-- start Supplied information --

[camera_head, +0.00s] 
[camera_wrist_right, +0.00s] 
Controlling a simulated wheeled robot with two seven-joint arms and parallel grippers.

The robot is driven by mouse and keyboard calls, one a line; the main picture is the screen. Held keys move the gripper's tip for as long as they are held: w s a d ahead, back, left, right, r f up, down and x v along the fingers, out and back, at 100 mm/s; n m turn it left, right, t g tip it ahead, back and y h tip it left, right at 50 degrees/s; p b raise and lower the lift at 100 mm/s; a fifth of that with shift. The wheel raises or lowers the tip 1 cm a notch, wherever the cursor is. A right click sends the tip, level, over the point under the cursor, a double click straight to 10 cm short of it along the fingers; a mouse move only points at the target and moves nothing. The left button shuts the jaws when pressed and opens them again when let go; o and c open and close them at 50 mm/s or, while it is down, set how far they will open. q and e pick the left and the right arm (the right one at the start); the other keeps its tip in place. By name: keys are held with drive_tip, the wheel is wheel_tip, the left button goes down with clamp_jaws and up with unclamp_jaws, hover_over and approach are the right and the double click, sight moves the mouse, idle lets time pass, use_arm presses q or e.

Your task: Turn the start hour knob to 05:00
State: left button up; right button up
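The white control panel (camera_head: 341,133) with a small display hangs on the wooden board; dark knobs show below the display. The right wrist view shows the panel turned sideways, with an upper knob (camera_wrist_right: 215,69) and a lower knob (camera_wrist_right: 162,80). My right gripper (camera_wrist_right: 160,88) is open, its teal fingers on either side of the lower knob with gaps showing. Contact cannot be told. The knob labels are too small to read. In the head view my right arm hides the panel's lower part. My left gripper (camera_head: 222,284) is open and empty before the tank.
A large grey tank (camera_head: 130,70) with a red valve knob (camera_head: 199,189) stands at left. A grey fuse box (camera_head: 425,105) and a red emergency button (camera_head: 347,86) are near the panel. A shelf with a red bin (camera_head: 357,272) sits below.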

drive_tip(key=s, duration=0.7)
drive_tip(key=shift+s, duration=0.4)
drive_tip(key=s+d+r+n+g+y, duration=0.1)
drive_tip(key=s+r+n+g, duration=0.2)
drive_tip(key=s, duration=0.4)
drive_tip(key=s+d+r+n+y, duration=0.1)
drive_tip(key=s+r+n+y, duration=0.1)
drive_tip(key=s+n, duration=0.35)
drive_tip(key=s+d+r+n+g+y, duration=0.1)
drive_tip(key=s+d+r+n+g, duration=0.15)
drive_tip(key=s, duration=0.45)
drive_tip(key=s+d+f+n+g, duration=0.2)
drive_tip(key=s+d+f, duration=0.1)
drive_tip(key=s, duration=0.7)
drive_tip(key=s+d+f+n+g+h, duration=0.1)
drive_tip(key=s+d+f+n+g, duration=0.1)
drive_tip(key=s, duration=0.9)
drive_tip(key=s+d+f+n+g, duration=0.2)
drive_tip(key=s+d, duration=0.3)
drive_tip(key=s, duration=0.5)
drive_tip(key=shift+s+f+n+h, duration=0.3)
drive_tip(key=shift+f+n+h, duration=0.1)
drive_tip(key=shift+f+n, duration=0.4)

-- end Supplied information --

→ **Task instructions**
From the line with "[camera_wrist_right, +0.00s]" through the line with "Controlling a simulated", repeat every line exactly, both ends included, and nothing outside that range.

→ **Solution**
[camera_wrist_right, +0.00s] 
Controlling a simulated wheeled robot with two seven-joint arms and parallel grippers.

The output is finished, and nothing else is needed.